◆ Material for the task ◆
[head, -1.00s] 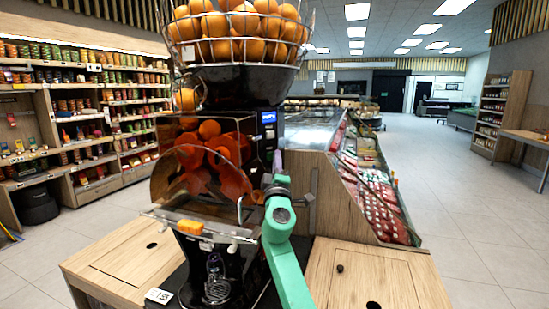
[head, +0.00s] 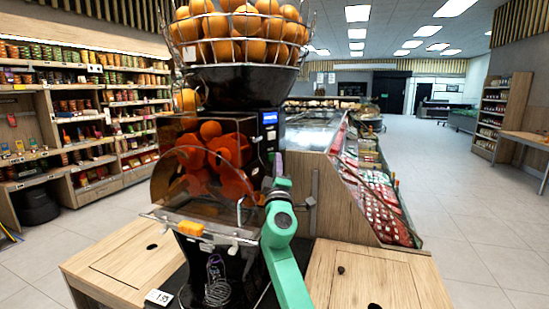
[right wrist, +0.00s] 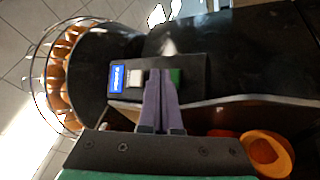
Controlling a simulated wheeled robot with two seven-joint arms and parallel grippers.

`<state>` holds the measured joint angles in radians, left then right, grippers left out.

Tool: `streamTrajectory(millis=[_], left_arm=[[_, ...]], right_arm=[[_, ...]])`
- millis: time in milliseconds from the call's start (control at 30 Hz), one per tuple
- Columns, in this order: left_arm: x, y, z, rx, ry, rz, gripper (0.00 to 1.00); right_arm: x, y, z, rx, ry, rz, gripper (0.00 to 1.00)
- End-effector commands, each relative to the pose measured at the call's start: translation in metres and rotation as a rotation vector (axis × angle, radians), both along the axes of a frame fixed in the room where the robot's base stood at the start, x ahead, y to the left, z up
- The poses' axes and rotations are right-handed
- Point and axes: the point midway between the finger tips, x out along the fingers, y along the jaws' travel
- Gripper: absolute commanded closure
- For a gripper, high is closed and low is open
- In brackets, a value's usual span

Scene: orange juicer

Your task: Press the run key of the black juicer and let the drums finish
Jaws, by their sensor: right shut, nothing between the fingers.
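The black juicer (head: 240,85) stands in the middle of the head view, with orange-red drums (head: 222,150) behind a clear cover. Its control panel has a lit blue screen (head: 269,118), which also shows in the right wrist view (right wrist: 117,78). There, a pale key (right wrist: 135,78) and a green key (right wrist: 177,76) sit on the panel. My right gripper (right wrist: 160,73) is shut and empty, its fingertips over the panel between the two keys and partly covering the green one. Whether they touch is unclear. In the head view my right gripper (head: 278,162) is below the screen. My left gripper is not in view.
A wire basket of oranges (head: 240,30) tops the juicer. The juicer stands between wooden counter tops (head: 365,275). A chilled display case (head: 375,190) is close on the right. Stocked shelves (head: 90,120) line the left wall. The floor at right is open.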

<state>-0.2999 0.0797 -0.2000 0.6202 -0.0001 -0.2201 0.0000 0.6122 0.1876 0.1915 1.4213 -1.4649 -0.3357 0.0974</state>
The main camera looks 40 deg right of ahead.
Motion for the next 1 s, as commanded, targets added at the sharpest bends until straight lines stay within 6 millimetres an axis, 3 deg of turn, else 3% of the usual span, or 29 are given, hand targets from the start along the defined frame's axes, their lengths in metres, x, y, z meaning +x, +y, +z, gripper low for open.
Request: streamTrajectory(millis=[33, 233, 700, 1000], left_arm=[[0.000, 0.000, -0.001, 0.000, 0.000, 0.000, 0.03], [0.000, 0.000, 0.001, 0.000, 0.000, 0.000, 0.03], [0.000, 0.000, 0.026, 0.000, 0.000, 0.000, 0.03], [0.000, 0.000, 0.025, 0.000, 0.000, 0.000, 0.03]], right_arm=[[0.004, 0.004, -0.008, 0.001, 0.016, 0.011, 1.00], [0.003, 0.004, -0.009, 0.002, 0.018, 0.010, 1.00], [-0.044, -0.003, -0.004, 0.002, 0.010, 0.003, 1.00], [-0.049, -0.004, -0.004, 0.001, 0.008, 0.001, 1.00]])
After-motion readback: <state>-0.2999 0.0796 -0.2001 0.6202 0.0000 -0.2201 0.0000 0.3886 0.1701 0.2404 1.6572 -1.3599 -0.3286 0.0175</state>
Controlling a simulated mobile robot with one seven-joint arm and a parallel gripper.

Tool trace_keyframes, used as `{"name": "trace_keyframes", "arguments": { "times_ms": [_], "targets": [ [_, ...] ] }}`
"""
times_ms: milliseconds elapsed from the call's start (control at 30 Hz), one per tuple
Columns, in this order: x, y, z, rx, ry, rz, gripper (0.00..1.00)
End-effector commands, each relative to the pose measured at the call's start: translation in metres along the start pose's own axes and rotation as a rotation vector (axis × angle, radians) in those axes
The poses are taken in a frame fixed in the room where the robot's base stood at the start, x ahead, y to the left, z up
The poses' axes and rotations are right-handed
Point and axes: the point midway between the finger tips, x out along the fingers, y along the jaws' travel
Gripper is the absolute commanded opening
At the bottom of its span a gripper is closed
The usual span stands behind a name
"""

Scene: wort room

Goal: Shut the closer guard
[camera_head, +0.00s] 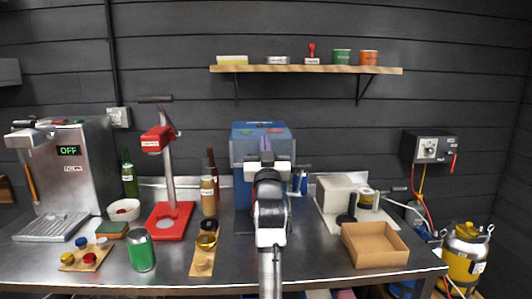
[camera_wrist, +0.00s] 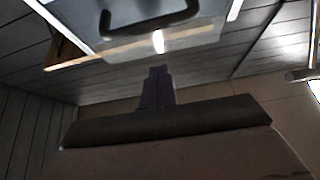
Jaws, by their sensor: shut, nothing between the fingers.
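A blue machine (camera_head: 248,137), which looks like the closer, stands at the middle back of the bench. A translucent bluish panel, seemingly its guard, shows at its top, but its exact angle is hard to tell. My arm hides the machine's middle. In the wrist view a pale panel with a black bar handle (camera_wrist: 150,17) hangs over the fingertips; I take it for the guard. My gripper (camera_wrist: 157,72) is shut and empty, just below that panel's lower edge. Whether they touch is unclear. In the head view my gripper (camera_head: 266,146) is in front of the blue machine.
A red lever press (camera_head: 168,218) stands left of the machine, with brown bottles between. A beige machine (camera_head: 338,192) and an open cardboard box (camera_head: 374,245) are on the right. A green can (camera_head: 140,250) stands at the front left. A wooden shelf (camera_head: 306,69) hangs above.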

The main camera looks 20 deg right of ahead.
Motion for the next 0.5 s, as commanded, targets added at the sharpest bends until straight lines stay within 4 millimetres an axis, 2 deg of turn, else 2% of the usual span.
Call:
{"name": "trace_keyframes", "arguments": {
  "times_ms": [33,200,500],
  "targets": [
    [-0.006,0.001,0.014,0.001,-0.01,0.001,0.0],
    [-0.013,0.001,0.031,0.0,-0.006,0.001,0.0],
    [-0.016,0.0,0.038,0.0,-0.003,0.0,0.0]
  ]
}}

◆ Task to complete ◆
Select every line of the material above holding the word "point" and copy it.

◆ Exercise solution ◆
- Point and axes: the point midway between the finger tips, x out along the fingers, y along the jaws' travel
Point and axes: the point midway between the finger tips, x out along the fingers, y along the jaws' travel

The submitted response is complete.